In 2010: Odyssey Two Jupiter is turned into a star, but what kind of star is it turning into?
While it's common, especially in sci-fi and popular science, to call Jupiter a "failed star", it's rather a misleading description. Let's look at some stars...
The smallest objects science considers "stars" are brown dwarfs. These are objects that are not massive enough to fuse ordinary hydrogen in their cores, but can fuse deuterium, an isotope of hydrogen that has a single neutron in its nucleus (ordinary hydrogen doesn't have any neutrons). Of all stellar bodies, these are the closest to Jupiter's mass - but even the smallest brown dwarf has AT LEAST 13 times the mass of Jupiter.
Next up in the scale, and arguably the smallest 'true' stars, are red dwarfs (no, not the mining ship). These range from about 0.075 solar masses to around 0.5 solar masses, and they're the smallest stars that exist on the Main Sequence.
For comparison, Jupiter's mass is 0.001 solar masses.

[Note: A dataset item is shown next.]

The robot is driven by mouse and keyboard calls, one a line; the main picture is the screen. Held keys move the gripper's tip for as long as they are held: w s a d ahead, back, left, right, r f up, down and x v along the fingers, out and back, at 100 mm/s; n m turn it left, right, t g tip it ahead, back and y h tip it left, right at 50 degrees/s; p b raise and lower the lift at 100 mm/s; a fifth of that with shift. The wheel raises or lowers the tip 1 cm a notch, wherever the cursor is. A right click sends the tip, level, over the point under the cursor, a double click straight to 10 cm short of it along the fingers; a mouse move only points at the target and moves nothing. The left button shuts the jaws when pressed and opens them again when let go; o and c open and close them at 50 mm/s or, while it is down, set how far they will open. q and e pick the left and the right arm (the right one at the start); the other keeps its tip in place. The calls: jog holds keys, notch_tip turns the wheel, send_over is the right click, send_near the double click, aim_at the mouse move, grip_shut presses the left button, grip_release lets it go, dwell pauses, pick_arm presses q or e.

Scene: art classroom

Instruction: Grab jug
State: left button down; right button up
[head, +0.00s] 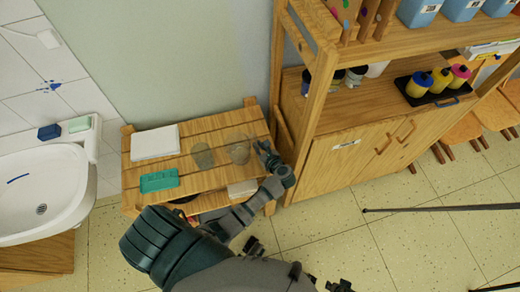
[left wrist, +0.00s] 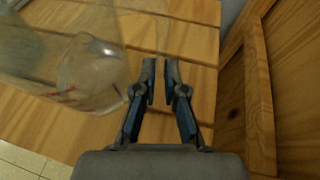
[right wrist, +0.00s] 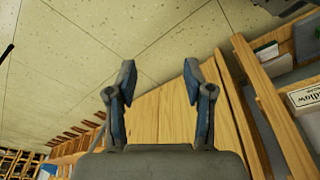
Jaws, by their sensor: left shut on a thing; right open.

Mass is the critical component here. It's the gravitational energy from the enormous mass of even the smallest stars that compresses them enough to sustain nuclear fusion. Jupiter's mass isn't even close to high enough for that
If we can't use mass, how about temperature?
Well, there's bad news there, too...
Europa's average orbit around Jupiter is around 670,000 km. That would change a bit with the reduction in Jupiter's own diameter when it became Lucifer, so let's round up to something like 700,000 km. How hot would Lucifer have to be for Europa to be in its habitable zone?
Here is a habitable zone calculator. It returns the size in AU of the habitable zone for a star with a given temperature and luminosity. That unit, AU, gives us the first clue of how much trouble we're in. 1 AU is equal to the distance from the Earth to the sun, around 149,600,000 km. Europa's orbit equals roughly 0.004 AU.
I played with the numbers in the calculator a little bit. To get a habitable zone of 0.003 AU, I reduced the star's temperature to 1,000 kelvin, and 0.00001 times the luminosity of the sun.
These numbers are just in the range for a very cool, very dim brown dwarf (though most measures of luminosity don't go anywhere near that low). That's probably the closest to an answer we'll see.
The trouble is, of course, that Lucifer was supposed to light the night side of Earth; a very dim brown dwarf would be little brighter than the planet Jupiter, and wouldn't have anything like that great an effect.
It seems that there is no good answer - a star that could light the night side of Earth from Jupiter's orbit could not also sustain life on a moon as close as Europa. While Arthur C. Clarke's writing was generally very scientifically literate, on this one he just didn't get the numbers right.